Messi supera Rafael Cabral na goleada do Barcelona sobre o Santos (4 a 0) no Mundial de Clubes de 2011 Foto: KIM KYUNG-HOON / REUTERS
Messi supera Rafael Cabral na goleada do Barcelona sobre o Santos (4 a 0) no Mundial de Clubes de 2011 Foto: KIM KYUNG-HOON / REUTERS

No confronto entre o que de melhor tinha surgido no futebol brasileiro no começo da década, o Santos de Neymar, contra o grande time do mundo no século, o Barcelona de Guardiola, houve quem tivesse a inocência de achar que o jogo seria equilibrado, muito por conta dos protagonistas: o craque brasileiro em ascensão contra o monstro Messi vivendo um de seus milhares auges. A acachapante derrota por 4 a 0, um verdadeiro baile de bola, foi um choque de uma realidade já instaurada no futebol nacional.

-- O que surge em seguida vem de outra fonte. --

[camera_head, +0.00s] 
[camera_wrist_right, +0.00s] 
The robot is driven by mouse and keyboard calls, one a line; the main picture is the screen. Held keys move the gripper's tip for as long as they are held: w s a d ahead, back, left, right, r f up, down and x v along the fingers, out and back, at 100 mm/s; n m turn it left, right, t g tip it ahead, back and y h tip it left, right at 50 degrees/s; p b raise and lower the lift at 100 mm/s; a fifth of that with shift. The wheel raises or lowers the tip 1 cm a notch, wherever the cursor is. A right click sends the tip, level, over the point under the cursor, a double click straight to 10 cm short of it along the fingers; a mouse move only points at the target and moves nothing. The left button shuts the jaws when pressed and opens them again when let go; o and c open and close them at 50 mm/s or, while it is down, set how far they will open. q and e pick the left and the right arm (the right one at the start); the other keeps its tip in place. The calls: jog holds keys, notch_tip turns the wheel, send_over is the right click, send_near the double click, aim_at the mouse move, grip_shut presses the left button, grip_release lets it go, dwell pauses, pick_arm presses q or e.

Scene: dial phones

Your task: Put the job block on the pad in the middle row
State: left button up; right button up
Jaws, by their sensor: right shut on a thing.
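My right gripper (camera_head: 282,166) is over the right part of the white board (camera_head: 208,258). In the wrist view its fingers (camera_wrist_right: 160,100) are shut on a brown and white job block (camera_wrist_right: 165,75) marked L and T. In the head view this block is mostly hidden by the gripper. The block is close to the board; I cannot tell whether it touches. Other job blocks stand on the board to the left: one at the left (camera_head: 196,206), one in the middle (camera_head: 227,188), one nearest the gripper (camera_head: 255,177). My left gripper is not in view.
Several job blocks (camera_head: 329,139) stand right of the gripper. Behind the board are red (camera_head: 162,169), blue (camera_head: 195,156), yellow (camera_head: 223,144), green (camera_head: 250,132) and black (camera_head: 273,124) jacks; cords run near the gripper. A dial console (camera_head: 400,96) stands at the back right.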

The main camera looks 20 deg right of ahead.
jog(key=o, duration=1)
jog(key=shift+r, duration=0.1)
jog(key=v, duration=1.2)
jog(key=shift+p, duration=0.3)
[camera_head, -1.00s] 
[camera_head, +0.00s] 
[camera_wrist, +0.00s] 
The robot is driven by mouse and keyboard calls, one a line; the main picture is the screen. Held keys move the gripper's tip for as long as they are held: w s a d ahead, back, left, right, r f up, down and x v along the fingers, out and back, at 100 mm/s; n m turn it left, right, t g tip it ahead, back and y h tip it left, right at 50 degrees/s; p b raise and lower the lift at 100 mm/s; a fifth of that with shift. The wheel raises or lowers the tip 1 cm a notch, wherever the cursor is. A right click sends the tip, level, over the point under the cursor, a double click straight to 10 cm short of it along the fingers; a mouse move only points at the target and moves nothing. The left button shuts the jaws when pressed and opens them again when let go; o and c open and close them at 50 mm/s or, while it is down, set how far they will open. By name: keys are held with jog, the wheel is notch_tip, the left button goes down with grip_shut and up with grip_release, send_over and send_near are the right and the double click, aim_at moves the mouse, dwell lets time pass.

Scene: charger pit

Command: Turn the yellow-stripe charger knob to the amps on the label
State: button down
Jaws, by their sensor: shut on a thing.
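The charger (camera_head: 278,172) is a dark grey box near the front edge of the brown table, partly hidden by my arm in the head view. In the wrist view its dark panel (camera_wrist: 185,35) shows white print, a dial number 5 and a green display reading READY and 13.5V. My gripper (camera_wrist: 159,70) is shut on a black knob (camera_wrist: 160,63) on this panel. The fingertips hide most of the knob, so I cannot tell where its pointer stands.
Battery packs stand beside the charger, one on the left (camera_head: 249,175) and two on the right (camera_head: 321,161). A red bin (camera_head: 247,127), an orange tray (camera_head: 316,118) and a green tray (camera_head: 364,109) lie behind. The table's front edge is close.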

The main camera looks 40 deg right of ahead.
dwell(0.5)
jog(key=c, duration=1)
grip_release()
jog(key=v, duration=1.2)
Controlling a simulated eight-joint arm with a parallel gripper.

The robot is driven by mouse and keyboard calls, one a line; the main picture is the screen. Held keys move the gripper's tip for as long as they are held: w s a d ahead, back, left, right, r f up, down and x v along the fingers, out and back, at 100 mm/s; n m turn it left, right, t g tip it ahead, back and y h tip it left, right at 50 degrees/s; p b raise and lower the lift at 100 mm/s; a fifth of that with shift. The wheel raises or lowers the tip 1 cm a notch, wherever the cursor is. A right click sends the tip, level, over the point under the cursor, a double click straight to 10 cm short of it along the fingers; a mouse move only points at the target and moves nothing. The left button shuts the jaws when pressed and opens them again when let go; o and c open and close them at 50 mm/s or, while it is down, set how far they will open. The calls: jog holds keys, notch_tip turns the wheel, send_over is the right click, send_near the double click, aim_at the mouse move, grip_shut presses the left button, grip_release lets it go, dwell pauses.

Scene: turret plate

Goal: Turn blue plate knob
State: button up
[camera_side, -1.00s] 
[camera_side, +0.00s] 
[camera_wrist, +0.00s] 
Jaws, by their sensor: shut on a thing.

Apesar do título do Corinthians contra o Chelsea, no ano seguinte, o jogo foi uma prova irrefutável de que o futebol brasileiro estava alguns patamares abaixo, e que vencer os melhores europeus nos raros confrontos do Mundial seria coisa da vez mais rara. Os times brasileiros agora faziam jogos difíceis e eram até derrotados por equipes africanas e asiáticas.

Um Neymar cabisbaixo dizendo que tinha muito a aprender foi um símbolo da final. Era também a última temporada do último grande craque revelado por aqui: em 2013 Neymar foi para o Barcelona e em sete anos não revelamos ninguém capaz de tirar seu protagonismo como principal jogador brasileiro no mundo. E o futebol nunca mais foi o mesmo por aqui, apesar do ótimo Flamengo de 2019, que só surgiu, curiosamente, depois da vinda de um técnico europeu. Ainda assim, celebrou o mais perto que se chegou de um título mundial nos últimos seis anos: uma derrota na prorrogação.